The Kernel Conjugate Gradient Algorithms

Abstract

Kernel methods have been successfully applied to nonlinear problems in machine learning and signal processing. Various kernel-based algorithms have been proposed over the last two decades. In this paper, we investigate the kernel conjugate gradient (KCG) algorithms in both batch and online modes. By expressing the solution vector of CG algorithm as a linear combination of the input vectors and using the kernel trick, we developed the KCG algorithm for batch mode. Because the CG algorithm is iterative in nature, it can greatly reduce the computations by the technique of reduced-rank processing. Moreover, the reduced-rank processing can provide the robustness against the problem of overlearning. The online KCG algorithm is also derived, which converges as fast as the kernel recursive least squares (KRLS) algorithm, but the computational cost is only a quarter of that of the KRLS algorithm.
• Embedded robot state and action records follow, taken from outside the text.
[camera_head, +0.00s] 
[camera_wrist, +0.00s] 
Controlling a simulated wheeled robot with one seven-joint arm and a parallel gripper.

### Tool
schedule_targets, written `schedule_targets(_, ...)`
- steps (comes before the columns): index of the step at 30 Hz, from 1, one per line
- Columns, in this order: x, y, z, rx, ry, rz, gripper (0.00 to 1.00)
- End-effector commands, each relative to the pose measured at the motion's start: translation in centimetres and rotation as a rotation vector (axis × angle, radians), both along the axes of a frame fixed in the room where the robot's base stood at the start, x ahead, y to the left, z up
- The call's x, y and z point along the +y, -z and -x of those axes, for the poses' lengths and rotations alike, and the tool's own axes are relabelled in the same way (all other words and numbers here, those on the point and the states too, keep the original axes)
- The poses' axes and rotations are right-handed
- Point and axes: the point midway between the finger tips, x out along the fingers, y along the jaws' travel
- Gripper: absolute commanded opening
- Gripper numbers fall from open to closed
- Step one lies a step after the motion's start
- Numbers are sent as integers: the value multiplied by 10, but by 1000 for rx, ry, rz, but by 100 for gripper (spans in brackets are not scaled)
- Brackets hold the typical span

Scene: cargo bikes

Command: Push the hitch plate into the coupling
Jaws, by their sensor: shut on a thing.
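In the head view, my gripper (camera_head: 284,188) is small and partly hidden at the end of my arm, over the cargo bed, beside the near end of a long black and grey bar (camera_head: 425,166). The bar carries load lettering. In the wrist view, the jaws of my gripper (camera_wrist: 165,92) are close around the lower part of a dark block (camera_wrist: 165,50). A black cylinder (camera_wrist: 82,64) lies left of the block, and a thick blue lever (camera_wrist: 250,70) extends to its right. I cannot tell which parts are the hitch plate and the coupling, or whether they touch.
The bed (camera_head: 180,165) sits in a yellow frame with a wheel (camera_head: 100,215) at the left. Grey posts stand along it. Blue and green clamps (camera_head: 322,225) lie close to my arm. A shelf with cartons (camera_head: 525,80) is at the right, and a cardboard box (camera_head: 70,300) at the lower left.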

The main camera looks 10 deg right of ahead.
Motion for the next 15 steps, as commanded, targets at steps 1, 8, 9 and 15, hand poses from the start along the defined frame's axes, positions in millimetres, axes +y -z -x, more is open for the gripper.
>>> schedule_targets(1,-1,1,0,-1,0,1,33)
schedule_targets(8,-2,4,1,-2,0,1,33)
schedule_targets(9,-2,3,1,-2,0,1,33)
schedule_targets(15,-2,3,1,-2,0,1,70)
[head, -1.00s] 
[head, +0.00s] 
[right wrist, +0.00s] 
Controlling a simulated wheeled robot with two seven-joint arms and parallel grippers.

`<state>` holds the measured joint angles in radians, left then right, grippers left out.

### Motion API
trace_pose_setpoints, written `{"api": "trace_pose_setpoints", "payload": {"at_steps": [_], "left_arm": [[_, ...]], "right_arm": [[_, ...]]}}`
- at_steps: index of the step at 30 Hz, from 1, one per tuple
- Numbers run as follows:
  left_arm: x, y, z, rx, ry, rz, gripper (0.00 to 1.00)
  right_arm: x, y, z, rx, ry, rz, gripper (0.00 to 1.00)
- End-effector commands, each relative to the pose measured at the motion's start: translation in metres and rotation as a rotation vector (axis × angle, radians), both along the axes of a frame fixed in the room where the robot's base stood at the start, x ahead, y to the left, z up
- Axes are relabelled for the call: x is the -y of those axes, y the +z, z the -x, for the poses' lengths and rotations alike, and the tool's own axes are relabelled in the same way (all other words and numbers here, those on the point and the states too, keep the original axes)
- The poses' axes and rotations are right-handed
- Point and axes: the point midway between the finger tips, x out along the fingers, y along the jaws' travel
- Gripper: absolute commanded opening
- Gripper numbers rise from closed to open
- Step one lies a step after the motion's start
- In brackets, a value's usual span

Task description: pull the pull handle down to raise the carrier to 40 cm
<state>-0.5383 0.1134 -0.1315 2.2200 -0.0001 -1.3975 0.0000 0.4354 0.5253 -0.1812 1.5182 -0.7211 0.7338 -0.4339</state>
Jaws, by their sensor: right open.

Another attractive feature of the online KCG algorithm compared with other kernel adaptive algorithms is that it does not require the user-defined parameters. To control the growth of data size in online applications, a simple sparsification criterion based on the angles among elements in reproducing kernel Hilbert space is proposed. The angle criterion is equivalent to the coherence criterion but does not require the kernel to be unit norm. Finally, numerical experiments are provided to illustrate the effectiveness of the proposed algorithms.